14 Nov 2010

Oldbury flood work: reminder about why new nuke is crazy plan

The Environment Agency has completed £35,000 worth of flood defence work along the River Severn. The agency has repaired more than a mile of tidal flood bank near Oldbury Nuclear Power Station, which protects an area of low lying land containing approximately 100 properties. See Gloucestershire Gazette 12th Nov 2010.

Photo: Oldbury nuke viewed with my camera from top of Ash Lane, Randwick

This should be a reminder about why we should not be considering a new nuke on this site - see press release from two years ago here - as I said then: "Nirex, Britain’s nuclear waste management agency, has said Oldbury is at “high risk of flooding". Climate change can only add to future problems."

Nirex reported in its summary of ‘Climate and Landscape Change’ that seven out of eleven nuclear reactor sites at that time were not viewed as fit for new nuclear reactors or nuclear waste sites. Four will be vulnerable to flooding and three others vulnerable to coastal erosion. Berkeley (which has since been ruled out) and Oldbury are cited as having a “high risk of flooding”, while Hinkley is at risk of “flooding and erosion”.

On top of this the Government has withdrawn funding from flood defences. Does any of this make sense?

Over the next 5 years, there will be £137m less each year to spend on combating flooding than was committed by Labour - which was already less than that seen necessary by the EA.
Indeed they asked the last Government for £1 billion a year to fight flooding. They gave only £800 million a year. All this will increase flooding risks to communities, particularly here in Gloucestershire (see our comment to press here). A quarter of homes in the UK are at risk of flooding and this could mean that people’s insurance premiums go up.

Even insurer, AXA, has asked the government to clarify its flood defence strategy. AXA claim that it is far from clear where the money will come from to implement the Flood and Water Management Act which passed into law earlier this year. With the effects of climate change and more severe weather conditions, flooding will become more of a problem, not less. The government needs to spend now so that it is not spending later when emergencies happen.

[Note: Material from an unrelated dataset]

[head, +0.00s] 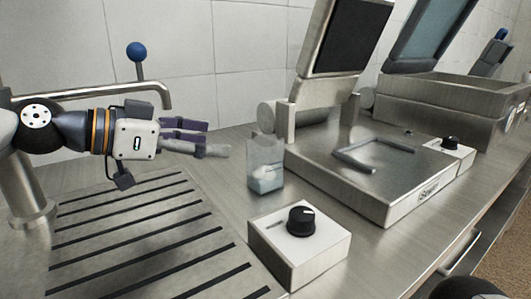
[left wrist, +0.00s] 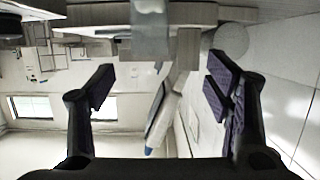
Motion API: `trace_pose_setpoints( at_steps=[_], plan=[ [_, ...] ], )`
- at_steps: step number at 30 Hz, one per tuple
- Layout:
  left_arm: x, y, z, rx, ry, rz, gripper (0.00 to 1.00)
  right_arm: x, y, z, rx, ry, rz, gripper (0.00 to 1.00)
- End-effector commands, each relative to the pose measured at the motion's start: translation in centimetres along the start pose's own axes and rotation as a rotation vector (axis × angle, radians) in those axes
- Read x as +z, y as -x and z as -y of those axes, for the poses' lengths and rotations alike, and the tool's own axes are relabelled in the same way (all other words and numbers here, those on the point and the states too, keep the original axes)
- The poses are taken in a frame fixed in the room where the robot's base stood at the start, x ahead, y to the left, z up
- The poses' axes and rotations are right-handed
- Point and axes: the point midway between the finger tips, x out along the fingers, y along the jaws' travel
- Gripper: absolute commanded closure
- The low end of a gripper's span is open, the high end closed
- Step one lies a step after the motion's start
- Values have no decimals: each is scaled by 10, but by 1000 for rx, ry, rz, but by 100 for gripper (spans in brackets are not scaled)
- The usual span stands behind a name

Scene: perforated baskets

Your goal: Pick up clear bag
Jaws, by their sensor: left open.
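The clear bag (head: 265,163) stands upright on the steel counter, see-through above with a pale, bluish content low down. My left gripper (head: 208,138) is to the left of the bag, level with its upper part, fingers pointing right towards it. The fingers are apart and empty, with a gap between them and the bag. In the left wrist view the open fingers of my left gripper (left wrist: 160,88) frame a clear space, and the bag (left wrist: 150,38) shows at the top, beyond the fingertips. My right gripper does not show.
A white box with a black knob (head: 300,235) stands in front of the bag. A steel machine with a raised lid (head: 350,165) is close to its right. A slatted drain board (head: 150,230) lies below my left arm, and a tap (head: 90,95) is behind it.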

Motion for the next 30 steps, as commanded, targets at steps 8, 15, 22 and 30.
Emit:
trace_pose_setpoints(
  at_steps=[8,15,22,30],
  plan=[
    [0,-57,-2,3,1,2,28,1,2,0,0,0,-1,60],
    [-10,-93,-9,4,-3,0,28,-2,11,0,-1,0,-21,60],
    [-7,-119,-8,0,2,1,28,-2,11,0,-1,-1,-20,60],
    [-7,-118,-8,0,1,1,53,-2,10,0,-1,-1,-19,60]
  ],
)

Anyhow all this just should surely confirm to any sane person that a new nuke on this site is crazy. The flood threat issue just seems to be ignored? I would welcome an answer from Oldbury about how they can go ahead? Does it mean we just dismiss those climate change forecasts and sea level rise threats? What world are we leaving for the next generation?


Charlie said...

Perhaps you need to do a little more research on how this problem will be addressed. Raising bed level (between 3 and 9 cu million tons) to cater for the one in ten thousand years flood event. Nuclear has to be the way forward if we are to run our country in the 21st century unpalettable as it is to some. A couple of extra windmills on Stinchcombe Hill sure aint the answer!

Anonymous said...

Million of tonnes of rubble to secure the site for how long? We have no idea how climate change will impact on flooding - and nuclear will not be ready in time to tackle climate change - just look at the Independent today.

Andy said...

I liked this letter from Andy Stirling in The gUardian: Am I alone in noting that UK civil nuclear infrastructures are uniquely implicated in all four "tier one" threats identified in the recent defence white paper? Objectively, this point is as obvious to nuclear proponents as sceptics. First, few "terrorism targets" are more iconic, vulnerable or potentially damaging than domestic nuclear facilities. Second, few targets for "cyber attack" present greater potential for harm than nuclear control systems. Third, few other "industrial accidents" present greater potential for catastrophic damage than a Chernobyl-style nuclear reactor core melt with containment breach. Fourth, the foremost emerging instance of a new global "military crisis" lies in the widely mooted response to Iranian development of nuclear power. It is curious that the white paper makes n! o mention of this. The conclusions are not automatic. But, since other low-carbon energy options exist that are also arguably preferable on other grounds, we might expect some pretty good reasons to outweigh these concerns. To simply ignore these issues would be truly indefensible.